Cinéastes dans la réserve


    On m'a demandé de parler de cinéma dans la mesure où je suis un "immigré" qui s'occupe de cinéma, ou plus précisément de parler du cinéma des Immigrés. Voici les observations qui me semblent nécessaires, même s'il ne s'agit que de banalités. Toutefois, je les formule ici pour ne pas les avoir lues dans une autre publication.

1.
    S'il est logique de parler du cinéma de l'ém-immigration, il est erroné conceptuellement et pratiquement de parler de cinéma des ém-immigrés.

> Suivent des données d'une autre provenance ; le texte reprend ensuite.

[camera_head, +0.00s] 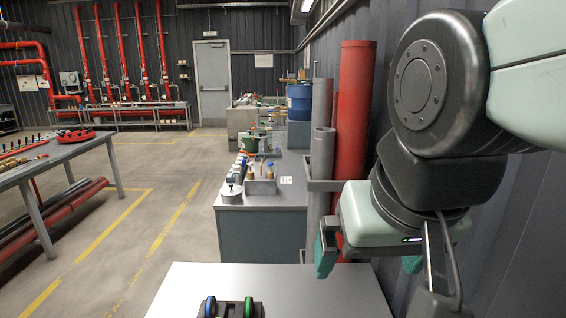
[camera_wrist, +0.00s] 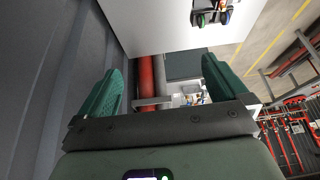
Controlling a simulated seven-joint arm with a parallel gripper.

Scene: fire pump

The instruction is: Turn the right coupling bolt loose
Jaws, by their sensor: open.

Considérons certains parmi les nombreux exemples à disposition: des films comme L'Emigrant, Vive l'Amerique et Barry Lindon. Serait-il correct de parler de réalisateur "immigré" pour Charlie Chaplin, citoyen anglais qui a travaillé aux Etats-Unis, pour Elia Kazan, d'origine turc et citoyen américain, ou pour Stanley Kubrick, citoyen américain qui a travaillé en Angleterre ? Et Fritz Lang, l' "allemand", Joseph Manckiewicz le "polonais", Milos Forman le "tchécoslovaque", Jean Luc Godard lo "suisse" et tant d'autres?

2.
    Si, aujourd'hui, le niveau de conscience dominante sur la planète Terre contraint les artistes de cinéma à un fichage-ségrégation en terme de citoyenneté, attestée par un document appelé passeport, les vrais artistes de cinéma, ceux qui ont vraiment influencé l'imaginaire des spectateurs, ne sont pas classificables sur la base de la citoyenneté, ni sur la base du morceau de planète (appelé pays ou nation) où ils sont nés. En termes simples, les artistes du cinéma, en tant qu'artites, et leurs oeuvres, comme oeuvres artistiques, n'ont pas de nationalité. Voici quelques exemples significatifs. Gens du métier et "connaisseurs", spécialement anglais, se sont moqué d'Orson Welles pour son projet de réaliser Othello. Comment? Un barbare américain oserait s'approcher de l'anglais "typique" Shakespere? Qui d'autre qu'un Anglais pur-sang pourrait comprendre Shakespeare et le porter à l'écran? On connait le résultat: l'Othello d'Orson Welles, primé à Cannes en 1949, est un des chefs-d'oeuvre du cinéma et, pour moi, la meilleure adaptation cinématographique de l'Othello de Shakespeare. Et savez-vous quels ont été les réalisateurs des films les plus "américains", parmi lesquels A Streetcar Named Desir, On the Waterfront, Hair? Respectivement, le "turc" Elia Kazan et le "tchécoslovaque" Milos Forman. Et qui est le réalisateur de ce film délicieusement "français": A bout de soufle? Le "suisse" Godard. Et savez-vous que le meilleur film, fait sur la guerre de libération nationale algérienne, n'est pas l'oeuvre d'un Algérien ou d'un Français, mais d'un réalisateur de nationalité italienne: La battaglia di Algeri est l'oeuvre de Gillo Pontecorvo.

3.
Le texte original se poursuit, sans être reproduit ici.